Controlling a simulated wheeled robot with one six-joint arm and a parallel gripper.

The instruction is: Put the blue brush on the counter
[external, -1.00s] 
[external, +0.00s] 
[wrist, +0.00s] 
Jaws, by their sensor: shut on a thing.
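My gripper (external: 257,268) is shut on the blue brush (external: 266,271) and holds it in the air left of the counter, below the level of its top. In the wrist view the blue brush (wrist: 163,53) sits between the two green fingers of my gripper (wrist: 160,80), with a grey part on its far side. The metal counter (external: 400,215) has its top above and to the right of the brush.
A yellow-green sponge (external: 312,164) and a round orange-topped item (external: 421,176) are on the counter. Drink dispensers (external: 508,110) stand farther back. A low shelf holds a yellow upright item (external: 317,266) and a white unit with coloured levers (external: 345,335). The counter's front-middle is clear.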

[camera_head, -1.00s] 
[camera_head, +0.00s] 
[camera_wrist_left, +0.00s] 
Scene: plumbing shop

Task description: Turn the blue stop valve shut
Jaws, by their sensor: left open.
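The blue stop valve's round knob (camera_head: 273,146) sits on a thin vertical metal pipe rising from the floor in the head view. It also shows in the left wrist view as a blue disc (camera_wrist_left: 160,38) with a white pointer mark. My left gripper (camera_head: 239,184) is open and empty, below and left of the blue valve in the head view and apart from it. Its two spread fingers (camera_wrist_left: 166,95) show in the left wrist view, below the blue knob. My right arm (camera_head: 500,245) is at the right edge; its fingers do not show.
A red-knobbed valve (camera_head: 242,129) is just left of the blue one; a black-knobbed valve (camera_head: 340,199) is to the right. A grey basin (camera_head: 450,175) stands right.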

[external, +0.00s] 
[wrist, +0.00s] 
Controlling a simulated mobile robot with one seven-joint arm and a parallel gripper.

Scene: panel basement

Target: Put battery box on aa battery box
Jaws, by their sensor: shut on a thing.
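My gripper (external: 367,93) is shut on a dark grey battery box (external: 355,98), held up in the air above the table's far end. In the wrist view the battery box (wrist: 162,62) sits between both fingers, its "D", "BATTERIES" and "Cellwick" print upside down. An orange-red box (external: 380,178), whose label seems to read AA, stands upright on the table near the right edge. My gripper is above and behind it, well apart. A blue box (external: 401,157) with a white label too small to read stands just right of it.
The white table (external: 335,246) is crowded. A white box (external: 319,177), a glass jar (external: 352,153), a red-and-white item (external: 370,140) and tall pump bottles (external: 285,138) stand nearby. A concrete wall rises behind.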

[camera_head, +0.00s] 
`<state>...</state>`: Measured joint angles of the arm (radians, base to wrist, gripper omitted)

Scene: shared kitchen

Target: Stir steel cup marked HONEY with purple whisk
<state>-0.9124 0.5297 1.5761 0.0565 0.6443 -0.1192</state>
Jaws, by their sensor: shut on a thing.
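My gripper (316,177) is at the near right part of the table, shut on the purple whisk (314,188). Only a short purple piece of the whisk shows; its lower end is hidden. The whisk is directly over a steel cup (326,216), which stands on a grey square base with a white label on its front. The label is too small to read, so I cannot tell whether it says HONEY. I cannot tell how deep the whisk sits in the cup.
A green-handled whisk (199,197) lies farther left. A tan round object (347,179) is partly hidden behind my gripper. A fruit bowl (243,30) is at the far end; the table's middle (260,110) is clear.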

# # # # # # #

■ TASK PROMPT
The first line to be transcribed is the one containing "[camera_wrist_left, +0.00s]", and the last is the one containing "Task description: Turn". Transcribe exactly those lines and nothing else.

■ WRITTEN ANSWER
[camera_wrist_left, +0.00s] 
Scene: plumbing shop

Task description: Turn the blue stop valve shut

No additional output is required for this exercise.